The Awareness-Capability Gap at the National Level
Mensch's two-year warning illustrates a phenomenon that appears repeatedly in algorithmic coordination research but is rarely applied at the level of national industrial policy: awareness of a structural disadvantage does not automatically generate the capability to address it. European policymakers have discussed AI sovereignty for several years. The awareness is not absent. What is absent is the schema-level understanding of how infrastructure lock-in actually compounds over time. There is a meaningful difference between knowing that compute concentration is a problem and understanding the specific mechanism by which early compute advantages translate into irreversible capability gaps through feedback effects in model training, talent concentration, and data accumulation.
Hatano and Inagaki (1986) drew a foundational distinction between routine expertise and adaptive expertise. Routine expertise is procedural knowledge that transfers only within familiar contexts. Adaptive expertise involves internalized principles that allow effective response to novel structural configurations. A policy response to Nvidia's dominance that focuses on replicating specific products - building a "European Nvidia" - is a form of routine expertise application. It responds to the surface features of the problem rather than its structural logic. The more productive intervention would target the coordination mechanism itself: the feedback loop between compute access, model capability, and economic returns that makes early infrastructure positions self-reinforcing.
What the Valuation Is Actually Measuring
It is worth being precise about what $5.52 trillion in market value represents in structural terms. Markets price assets based on expected future cash flows discounted by risk. For Nvidia to sustain a valuation at this level, investors are implicitly pricing in a sustained period of near-monopoly rents on compute infrastructure. This is a bet not just on Nvidia's engineering quality but on the barriers to entry in chip fabrication remaining prohibitively high. Those barriers are not primarily technical. They are organizational, logistical, and geopolitical: the supply chains, skilled labor concentrations, and regulatory relationships that make advanced semiconductor manufacturing possible are distributed across a small number of locations and accumulated over decades.
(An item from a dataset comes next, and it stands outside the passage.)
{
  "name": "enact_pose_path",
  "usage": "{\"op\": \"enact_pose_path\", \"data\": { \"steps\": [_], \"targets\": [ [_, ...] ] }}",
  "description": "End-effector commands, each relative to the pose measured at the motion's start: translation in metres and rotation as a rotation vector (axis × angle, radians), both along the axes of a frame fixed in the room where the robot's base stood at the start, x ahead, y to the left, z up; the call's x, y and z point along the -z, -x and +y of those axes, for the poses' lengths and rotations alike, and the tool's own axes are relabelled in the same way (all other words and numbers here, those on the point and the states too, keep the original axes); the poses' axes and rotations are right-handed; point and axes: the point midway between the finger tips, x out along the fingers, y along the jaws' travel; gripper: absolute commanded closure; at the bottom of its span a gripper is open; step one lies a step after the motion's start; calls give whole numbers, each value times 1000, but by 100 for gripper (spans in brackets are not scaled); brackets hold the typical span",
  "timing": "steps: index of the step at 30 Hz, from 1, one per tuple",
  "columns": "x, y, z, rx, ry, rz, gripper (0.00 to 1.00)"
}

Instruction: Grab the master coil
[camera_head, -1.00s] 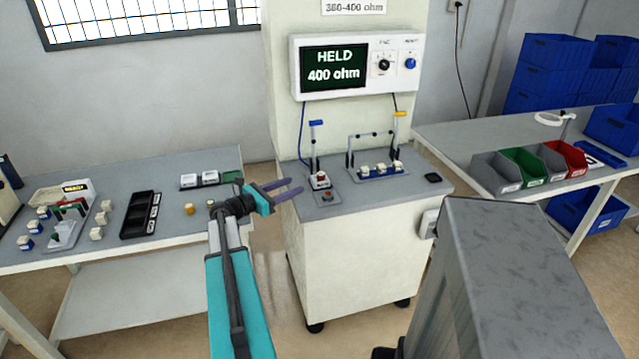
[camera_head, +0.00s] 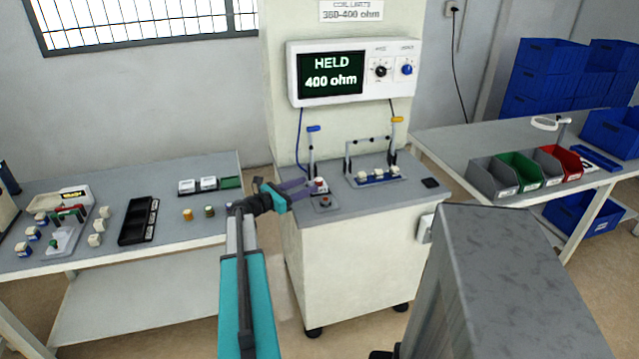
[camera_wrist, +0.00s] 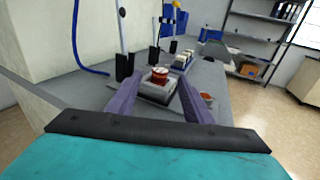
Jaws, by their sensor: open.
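A small coil with a red winding (camera_wrist: 160,75) sits upright in a grey fixture (camera_wrist: 155,92) on the test cabinet. I cannot tell from its look alone whether it is the master coil. It also shows in the head view (camera_head: 320,185), close to the fingertips. My gripper (camera_head: 307,188) is open, with its two purple fingers pointing at the coil. In the wrist view the gripper (camera_wrist: 160,80) has the coil between its fingertips in the picture. I cannot tell whether the fingers reach around it. No contact shows.
A blue-handled lever clamp (camera_head: 312,145) stands just behind the coil. To its right is a fixture with several white coils (camera_head: 378,176). The meter (camera_head: 345,75) reads "HELD 400 ohm". The left bench (camera_head: 190,245) holds loose coils, a black tray (camera_head: 137,222) and white boxes.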

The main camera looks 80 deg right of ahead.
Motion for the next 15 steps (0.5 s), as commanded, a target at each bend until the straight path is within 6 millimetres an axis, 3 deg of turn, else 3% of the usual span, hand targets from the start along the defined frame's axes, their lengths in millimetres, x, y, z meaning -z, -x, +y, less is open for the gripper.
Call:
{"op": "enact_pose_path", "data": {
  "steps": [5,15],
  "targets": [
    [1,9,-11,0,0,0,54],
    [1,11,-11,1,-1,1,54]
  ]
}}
Schor et al. (2020) describe platform-mediated dependence as a condition in which workers cannot exit relationships with platforms without losing access to the coordination infrastructure on which their livelihoods depend. The same structural logic applies at the level of AI companies, national governments, and entire economic sectors in relation to compute infrastructure. Mensch is describing a form of structural dependence that is not yet fully priced into policy responses outside the United States. Nvidia's valuation suggests that financial markets have already internalized this assessment. The coordination question worth watching is whether the actors who are structurally dependent will develop adaptive responses or simply more articulate folk theories about a problem they cannot yet navigate.
References
Hatano, G., and Inagaki, K. (1986). Two courses of expertise. In H. Stevenson, H. Azuma, and K. Hakuta (Eds.), Child development and education in Japan (pp. 262-272). Freeman.
Kellogg, K. C., Valentine, M. A., and Christin, A. (2020). Algorithms at work: The new contested terrain of control. Academy of Management Annals, 14(1), 366-410.
Schor, J. B., Attwood-Charles, W., Cansoy, M., Ladegaard, I., and Wengronowitz, R. (2020). Dependence and precarity in the platform economy. Theory and Society, 49(5-6), 833-861.